GSA Connects 2021 in Portland, Oregon

Paper No. 215-3
Presentation Time: 8:40 AM

GEOMAGNETIC NETWORK ANALYSIS: A HIGH RESOLUTION PALEOMAGNETIC BASED CHRONOSTRATIGRAPHIC APPROACH PARTICULARLY WELL-SUITED FOR THE NORTHEAST PACIFIC-WESTERN NORTH AMERICAN REGION


STONER, Joseph1, REILLY, Brendan2, DWYER, Deepa1, WALCZAK, Maureen H.3, MIX, Alan4, HOFSTETTER, Celeste5, ST-ONGE, Guillaume6 and VELLE, Julie7, (1)College of Earth, Ocean and Atmospheric Sciences, Oregon State University, Corvallis, OR 97331, (2)Scripps Institution of Oceanography, 9500 Gilman Dr Dept 0220, La Jolla, CA 92093-0220, (3)College of Earth, Ocean, and Atmospheric Sciences, Oregon State University, 104 CEOAS Admin Bldg, Corvallis, OR 97331; College of Earth, Ocean, and Atmospheric Sciences, Oregon State University, 104 CEOAS Admin Bldg, Corvallis, OR 97331, (4)College of Earth, Ocean, and Atmospheric Sciences, Oregon State University, 104 CEOAS Admin Bldg, Corvallis, OR 97331, (5)Earth and Planetary Sciences, UC Riverside, Riverside, CA 92521, (6)Ismer/Geotop, University of Quebec at Rimouski, Rimouski, QC G5L 3A1, Canada, (7)Geological Survey of Norway, Trondheim, 7491, Norway

Chronology is a fundamental challenge that confronts our understanding of global systems. Radiocarbon is a remarkable tool for meeting this challenge in diverse environments that are less than around 50,000 years old.

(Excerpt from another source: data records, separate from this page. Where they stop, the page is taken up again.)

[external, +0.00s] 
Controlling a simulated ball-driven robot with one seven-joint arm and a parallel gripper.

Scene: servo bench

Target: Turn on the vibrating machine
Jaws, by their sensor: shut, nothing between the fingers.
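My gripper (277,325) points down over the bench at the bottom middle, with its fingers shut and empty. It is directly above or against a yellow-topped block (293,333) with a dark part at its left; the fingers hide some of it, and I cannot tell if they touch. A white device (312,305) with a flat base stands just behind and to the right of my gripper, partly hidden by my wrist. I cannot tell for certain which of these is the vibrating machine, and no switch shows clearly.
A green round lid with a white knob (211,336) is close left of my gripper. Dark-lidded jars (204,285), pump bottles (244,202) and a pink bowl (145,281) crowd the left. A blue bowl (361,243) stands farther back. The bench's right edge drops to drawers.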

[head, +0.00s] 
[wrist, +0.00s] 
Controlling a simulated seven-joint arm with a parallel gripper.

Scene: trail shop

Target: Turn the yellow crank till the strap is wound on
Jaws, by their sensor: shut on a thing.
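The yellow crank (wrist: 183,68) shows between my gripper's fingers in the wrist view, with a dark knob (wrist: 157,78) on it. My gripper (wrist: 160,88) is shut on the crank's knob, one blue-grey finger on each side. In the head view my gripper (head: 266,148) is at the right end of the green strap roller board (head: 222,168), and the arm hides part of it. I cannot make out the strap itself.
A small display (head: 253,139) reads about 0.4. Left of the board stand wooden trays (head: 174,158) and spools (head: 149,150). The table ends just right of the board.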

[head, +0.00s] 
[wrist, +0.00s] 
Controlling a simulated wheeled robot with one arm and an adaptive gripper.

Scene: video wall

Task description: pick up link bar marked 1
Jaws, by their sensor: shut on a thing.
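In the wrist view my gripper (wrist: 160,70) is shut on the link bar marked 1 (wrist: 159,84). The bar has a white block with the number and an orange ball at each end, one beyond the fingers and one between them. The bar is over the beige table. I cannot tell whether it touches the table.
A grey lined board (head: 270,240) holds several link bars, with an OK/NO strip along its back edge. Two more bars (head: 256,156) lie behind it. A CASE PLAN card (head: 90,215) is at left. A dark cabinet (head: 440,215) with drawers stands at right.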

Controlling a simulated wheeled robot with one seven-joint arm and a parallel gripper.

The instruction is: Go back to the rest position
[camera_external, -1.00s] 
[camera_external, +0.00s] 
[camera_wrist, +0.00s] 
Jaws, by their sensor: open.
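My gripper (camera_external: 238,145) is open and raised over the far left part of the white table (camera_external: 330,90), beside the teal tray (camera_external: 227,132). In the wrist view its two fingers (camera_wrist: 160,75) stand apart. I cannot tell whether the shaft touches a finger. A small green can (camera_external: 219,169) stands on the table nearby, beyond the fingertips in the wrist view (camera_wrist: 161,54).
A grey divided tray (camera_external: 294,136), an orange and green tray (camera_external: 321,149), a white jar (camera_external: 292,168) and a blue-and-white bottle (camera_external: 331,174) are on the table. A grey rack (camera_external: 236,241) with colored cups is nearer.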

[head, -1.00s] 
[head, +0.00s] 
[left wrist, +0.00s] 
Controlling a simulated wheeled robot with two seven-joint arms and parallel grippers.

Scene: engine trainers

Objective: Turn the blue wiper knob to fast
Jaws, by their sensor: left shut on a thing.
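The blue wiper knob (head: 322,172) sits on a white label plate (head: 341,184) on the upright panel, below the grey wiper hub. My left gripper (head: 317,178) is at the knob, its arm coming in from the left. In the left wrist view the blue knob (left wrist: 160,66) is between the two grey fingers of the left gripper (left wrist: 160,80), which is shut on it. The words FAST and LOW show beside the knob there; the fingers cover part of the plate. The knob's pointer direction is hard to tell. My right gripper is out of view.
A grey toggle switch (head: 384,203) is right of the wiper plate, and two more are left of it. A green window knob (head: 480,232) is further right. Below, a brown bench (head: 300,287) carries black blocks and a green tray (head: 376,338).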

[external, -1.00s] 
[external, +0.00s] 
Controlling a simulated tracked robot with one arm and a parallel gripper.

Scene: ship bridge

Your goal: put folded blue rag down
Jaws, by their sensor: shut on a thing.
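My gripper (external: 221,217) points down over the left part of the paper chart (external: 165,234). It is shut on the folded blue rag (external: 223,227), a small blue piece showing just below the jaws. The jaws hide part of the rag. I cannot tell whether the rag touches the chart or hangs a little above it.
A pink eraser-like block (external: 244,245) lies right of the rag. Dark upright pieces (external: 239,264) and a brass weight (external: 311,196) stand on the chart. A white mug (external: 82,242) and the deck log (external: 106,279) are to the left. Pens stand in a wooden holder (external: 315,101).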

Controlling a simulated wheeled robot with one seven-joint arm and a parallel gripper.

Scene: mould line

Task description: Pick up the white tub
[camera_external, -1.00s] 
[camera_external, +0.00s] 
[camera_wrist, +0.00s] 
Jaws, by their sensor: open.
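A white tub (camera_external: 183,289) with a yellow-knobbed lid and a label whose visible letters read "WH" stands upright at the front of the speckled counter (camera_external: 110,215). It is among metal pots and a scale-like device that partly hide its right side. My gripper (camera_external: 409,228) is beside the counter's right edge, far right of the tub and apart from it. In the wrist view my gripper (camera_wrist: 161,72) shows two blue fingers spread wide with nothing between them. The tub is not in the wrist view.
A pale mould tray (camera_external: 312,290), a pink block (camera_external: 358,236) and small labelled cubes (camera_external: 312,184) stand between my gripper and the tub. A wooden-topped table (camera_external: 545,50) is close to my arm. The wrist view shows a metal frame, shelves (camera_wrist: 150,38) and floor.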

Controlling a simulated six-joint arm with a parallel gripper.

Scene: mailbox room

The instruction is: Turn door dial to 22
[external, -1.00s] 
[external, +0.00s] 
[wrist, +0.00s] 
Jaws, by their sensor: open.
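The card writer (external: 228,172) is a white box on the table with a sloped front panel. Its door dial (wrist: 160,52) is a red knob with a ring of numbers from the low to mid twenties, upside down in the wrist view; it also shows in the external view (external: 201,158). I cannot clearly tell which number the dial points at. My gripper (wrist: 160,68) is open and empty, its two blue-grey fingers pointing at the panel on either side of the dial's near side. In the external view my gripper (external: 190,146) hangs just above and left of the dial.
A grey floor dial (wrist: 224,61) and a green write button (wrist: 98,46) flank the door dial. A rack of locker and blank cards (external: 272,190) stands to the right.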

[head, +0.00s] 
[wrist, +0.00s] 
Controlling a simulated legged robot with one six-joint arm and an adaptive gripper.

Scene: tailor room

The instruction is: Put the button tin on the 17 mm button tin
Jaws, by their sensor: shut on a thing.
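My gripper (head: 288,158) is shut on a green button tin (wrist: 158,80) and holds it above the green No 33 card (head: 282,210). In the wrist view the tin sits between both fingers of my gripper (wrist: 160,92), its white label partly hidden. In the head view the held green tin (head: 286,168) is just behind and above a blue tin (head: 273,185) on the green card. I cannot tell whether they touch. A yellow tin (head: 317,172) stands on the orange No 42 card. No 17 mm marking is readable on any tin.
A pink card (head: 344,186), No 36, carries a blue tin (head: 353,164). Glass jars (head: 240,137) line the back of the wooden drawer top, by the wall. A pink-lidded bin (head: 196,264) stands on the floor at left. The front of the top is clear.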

However, beyond this time interval dating becomes substantially more difficult. Centennial to millennial variations in direction and intensity of the geomagnetic field, known as paleomagnetic secular variation (PSV), offer an environmentally independent signal that can be used for detailed stratigraphic alignment; however, the difficulty is the lack of common templates for comparison. To get around that, we outline an approach we call geomagnetic network analysis (GNA), where correlations are based on the reasonable assumption that sediments within a limited geographic region have experienced a common geomagnetic history. This assumption means that prior knowledge of the record, although helpful, is not required. As a result, GNA allows regional organization of chronological constraints (dates, tephra, tuning approaches, etc.) from multiple sequences to be combined into a single age-depth profile. The caveats for GNA are: 1) that the region must be small enough that the records under consideration were influenced by a common geomagnetic field, and 2) that the field was faithfully recorded in an archive at or near the time of deposition and preserved in a generally unaltered state at each site (essentially the same as for any paleo-geomagnetic record). In our initial assessment, we find that inclination is regionally coherence in the Northeast Pacific-Western North American region, implying that: 1) these variations are due to large scale geomagnetic dynamics (which we will discuss), and 2) because inclination is often the easiest paleomagnetic parameter to recover, that GNA is particularly well suited for stratigraphic correlation in this region (we will provide examples), both within the radiocarbon era and likely beyond.